Our own political history has taught us not to confuse some particular political situation with God’s perfect rule. The kingdom of God is not a political kingdom like the kingdoms of the world. The rule of God is in human hearts and wills, regardless of the political situation

 

David’s personal relationship with God was a relationship of love, trust, and truthfulness. Jesus’ personal relationship with God the Father was a relationship of love, trust, and truthfulness. And Jesus offers us a personal relationship of love, trust, and truthfulness with him and the Father in the truth and power of the Holy Spirit.

 

Jesus is the Messiah. Jesus is a son of David. In baptism we are made members of the Body of Christ, and so we share in Jesus’ descent from David.
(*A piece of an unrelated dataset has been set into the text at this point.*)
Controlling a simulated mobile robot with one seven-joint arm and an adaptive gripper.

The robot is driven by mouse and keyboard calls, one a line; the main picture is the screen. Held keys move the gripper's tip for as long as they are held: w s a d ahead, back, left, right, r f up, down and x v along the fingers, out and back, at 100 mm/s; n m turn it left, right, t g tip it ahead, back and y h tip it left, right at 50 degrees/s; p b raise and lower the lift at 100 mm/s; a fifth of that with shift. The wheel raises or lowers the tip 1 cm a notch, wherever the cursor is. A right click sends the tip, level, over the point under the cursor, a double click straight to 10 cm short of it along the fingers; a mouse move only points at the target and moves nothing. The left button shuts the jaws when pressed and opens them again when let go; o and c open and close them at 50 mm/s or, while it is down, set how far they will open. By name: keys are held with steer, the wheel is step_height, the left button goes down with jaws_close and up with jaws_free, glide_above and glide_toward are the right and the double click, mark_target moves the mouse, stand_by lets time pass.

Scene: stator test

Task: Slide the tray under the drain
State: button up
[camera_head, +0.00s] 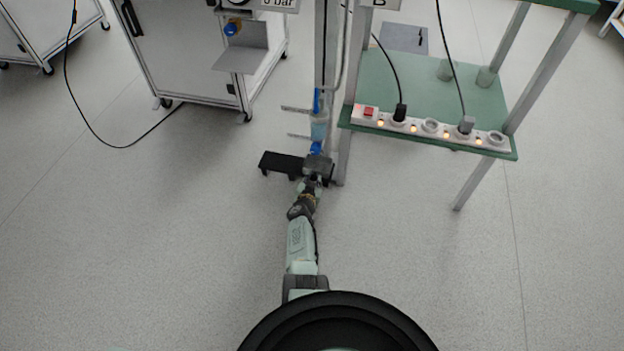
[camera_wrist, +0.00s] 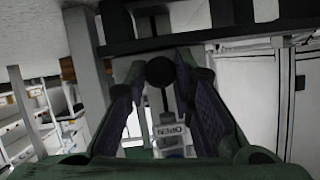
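A black, low, bench-like piece, which looks like the tray (camera_head: 283,163), stands beside the foot of the grey post in the head view. A dark beam, likely part of it, crosses the top of the wrist view (camera_wrist: 235,33). The blue drain fitting (camera_head: 316,147) hangs below a clear bowl on the post, just above and right of the black piece. My gripper (camera_head: 316,168) is at the right end of the black piece, below the drain. In the wrist view its padded fingers (camera_wrist: 163,85) stand apart, with a dark round knob (camera_wrist: 160,71) between them. I see no clear contact with the knob.
A green-topped stand (camera_head: 430,90) with a power strip (camera_head: 430,128) is close on the right. The grey post (camera_head: 328,60) rises behind my gripper. A wheeled cabinet (camera_head: 185,50) stands back left. The floor left and in front is clear.

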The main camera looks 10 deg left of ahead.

God grant that we may show forth in our lives the same relationship of love, trust, and truthfulness that David enjoyed with God, and that Jesus makes possible for us by his death for our sins, his resurrection in which we have new life, and his gift of the Holy Spirit of truth and power given us for eternity.

 

“The Lord God will give to him the throne of his ancestor David.”